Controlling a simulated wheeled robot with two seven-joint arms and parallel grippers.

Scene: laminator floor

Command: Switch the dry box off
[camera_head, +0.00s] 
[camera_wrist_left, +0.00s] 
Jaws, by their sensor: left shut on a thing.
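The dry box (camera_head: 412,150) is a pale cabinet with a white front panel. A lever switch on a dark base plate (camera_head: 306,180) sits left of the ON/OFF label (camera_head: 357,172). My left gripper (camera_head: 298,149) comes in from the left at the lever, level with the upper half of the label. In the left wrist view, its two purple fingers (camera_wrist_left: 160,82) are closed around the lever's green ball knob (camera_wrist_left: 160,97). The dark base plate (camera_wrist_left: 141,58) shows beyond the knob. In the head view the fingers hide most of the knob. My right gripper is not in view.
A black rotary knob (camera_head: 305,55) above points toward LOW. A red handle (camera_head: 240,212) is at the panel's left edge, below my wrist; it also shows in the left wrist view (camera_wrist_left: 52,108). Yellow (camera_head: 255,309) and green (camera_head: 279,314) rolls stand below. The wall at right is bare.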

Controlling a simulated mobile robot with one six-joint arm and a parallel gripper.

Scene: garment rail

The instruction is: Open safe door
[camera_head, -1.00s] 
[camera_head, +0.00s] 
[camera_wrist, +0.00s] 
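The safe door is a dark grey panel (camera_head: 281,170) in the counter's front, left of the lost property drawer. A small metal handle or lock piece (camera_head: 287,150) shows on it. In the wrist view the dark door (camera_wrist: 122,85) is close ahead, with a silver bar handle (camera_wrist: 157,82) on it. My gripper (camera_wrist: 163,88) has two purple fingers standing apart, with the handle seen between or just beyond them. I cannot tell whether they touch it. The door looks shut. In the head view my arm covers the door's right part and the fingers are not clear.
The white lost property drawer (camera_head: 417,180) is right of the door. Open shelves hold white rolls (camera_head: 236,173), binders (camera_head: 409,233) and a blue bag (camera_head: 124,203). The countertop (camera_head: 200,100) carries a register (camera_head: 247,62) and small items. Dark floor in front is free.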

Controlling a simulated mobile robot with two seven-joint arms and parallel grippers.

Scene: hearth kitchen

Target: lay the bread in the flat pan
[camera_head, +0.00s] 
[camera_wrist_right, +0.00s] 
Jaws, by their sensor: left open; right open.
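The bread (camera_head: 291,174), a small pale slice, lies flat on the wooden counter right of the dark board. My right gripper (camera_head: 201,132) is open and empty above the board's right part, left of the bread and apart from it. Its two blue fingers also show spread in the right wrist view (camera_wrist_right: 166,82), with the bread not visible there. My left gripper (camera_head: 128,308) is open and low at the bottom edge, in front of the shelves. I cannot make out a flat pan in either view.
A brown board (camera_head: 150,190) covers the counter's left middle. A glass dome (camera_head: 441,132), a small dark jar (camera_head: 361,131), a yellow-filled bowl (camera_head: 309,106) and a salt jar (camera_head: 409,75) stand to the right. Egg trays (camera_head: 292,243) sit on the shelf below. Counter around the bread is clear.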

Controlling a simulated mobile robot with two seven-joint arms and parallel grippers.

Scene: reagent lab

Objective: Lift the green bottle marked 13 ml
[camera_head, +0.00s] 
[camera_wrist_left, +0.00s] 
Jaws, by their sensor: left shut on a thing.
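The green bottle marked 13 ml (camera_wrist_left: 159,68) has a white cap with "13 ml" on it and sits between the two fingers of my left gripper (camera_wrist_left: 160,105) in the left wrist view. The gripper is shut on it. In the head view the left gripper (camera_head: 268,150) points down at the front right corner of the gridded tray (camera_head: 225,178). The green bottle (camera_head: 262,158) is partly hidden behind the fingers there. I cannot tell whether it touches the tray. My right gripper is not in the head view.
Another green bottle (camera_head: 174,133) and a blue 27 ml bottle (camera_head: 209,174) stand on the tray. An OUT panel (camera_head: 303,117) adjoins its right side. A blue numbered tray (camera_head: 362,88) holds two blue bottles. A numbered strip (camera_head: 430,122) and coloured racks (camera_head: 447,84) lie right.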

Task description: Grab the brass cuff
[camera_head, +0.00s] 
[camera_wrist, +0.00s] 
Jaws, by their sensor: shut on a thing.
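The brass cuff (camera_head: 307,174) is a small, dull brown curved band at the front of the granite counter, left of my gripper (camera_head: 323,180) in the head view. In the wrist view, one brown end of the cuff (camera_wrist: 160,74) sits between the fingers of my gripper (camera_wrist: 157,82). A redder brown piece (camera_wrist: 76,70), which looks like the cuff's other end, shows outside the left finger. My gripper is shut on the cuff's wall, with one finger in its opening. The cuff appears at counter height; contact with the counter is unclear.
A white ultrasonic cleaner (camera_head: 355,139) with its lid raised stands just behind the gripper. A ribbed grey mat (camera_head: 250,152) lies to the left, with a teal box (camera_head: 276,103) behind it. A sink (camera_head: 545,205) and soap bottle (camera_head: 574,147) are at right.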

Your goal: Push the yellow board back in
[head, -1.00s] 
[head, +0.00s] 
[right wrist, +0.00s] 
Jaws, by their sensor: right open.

************

Do this: Pull out and copy each line containing the string "parallel".

Exercise result:
Controlling a simulated wheeled robot with two seven-joint arms and parallel grippers.
Controlling a simulated mobile robot with one six-joint arm and a parallel gripper.
Controlling a simulated mobile robot with two seven-joint arms and parallel grippers.
Controlling a simulated mobile robot with two seven-joint arms and parallel grippers.

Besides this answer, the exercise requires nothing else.